Adaptive Self-Paced Collaborative and 3-D Adversarial Multitask Network for Semantic Change Detection Using Zhuhai-1 Orbita Hyperspectral Remote Sensing Imagery

In recent years, numerous change detection methodologies have been proposed, with a predominant focus on binary change detection. Furthermore, there exists a paucity of research addressing semantic change detection in scenarios where solely binary change labels are available. This article introduces a multitask network for semantic change detection. First, 3-D ResUnet model is employed to generate initial multitemporal land cover results through postclassification comparison. Subsequently, the multitask network, encompassing two subtasks—binary change detection and multitemporal semantic segmentation—is proposed. Specifically, the shared branch of the network employs 3-D residual blocks to extract joint spectral-spatial features.
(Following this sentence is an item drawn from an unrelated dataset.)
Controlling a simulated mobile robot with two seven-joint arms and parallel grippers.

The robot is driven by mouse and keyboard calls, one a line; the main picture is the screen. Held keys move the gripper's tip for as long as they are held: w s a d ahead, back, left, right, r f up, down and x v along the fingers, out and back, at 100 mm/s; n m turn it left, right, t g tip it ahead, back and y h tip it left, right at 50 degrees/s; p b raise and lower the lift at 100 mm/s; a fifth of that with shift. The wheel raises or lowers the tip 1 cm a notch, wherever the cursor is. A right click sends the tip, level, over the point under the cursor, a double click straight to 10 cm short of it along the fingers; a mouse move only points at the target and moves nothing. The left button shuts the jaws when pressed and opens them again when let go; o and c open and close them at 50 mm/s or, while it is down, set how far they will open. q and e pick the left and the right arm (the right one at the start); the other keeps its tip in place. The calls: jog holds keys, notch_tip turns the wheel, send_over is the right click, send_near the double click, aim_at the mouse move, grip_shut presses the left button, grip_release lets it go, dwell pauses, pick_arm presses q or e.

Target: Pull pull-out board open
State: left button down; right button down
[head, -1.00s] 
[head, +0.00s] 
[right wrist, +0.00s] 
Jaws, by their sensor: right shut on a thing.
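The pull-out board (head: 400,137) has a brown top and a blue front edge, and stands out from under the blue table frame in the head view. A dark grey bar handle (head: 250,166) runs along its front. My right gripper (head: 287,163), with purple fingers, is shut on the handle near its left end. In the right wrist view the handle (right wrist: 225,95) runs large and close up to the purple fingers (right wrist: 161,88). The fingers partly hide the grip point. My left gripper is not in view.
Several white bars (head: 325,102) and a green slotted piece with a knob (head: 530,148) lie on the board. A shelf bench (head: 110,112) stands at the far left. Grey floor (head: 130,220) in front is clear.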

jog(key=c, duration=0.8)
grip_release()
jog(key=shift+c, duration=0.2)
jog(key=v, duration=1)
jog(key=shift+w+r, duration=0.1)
In the subsequent task-specific branch, a 3-D GAN is incorporated for the binary change detection task to enhance the discrimination ability of latent high-level features for changes. Novel adaptive self-paced learning and certainty-weighted focal loss are proposed for multitemporal semantic segmentation to mitigate adverse effects from noisy semantic labels by considering sample complexity and reliability in the network optimization process. Experiments conducted on the Orbita Hyperspectral dataset in the Xiong'an New Area demonstrate the superior performance of the proposed method, achieving 99.28% and 76.60% for overall accuracy and kappa, respectively. This outperformance is notable when compared to other methods, such as Str4 and Bi-SRNet, showing an increase of 39.82% and 54.17% for kappa. Moreover, comparative experiments on SECOND further confirm the advantage of the proposed method, achieving 54.62% for kappa and outperforming other comparative methods, such as Bi-SRNet (47.61%).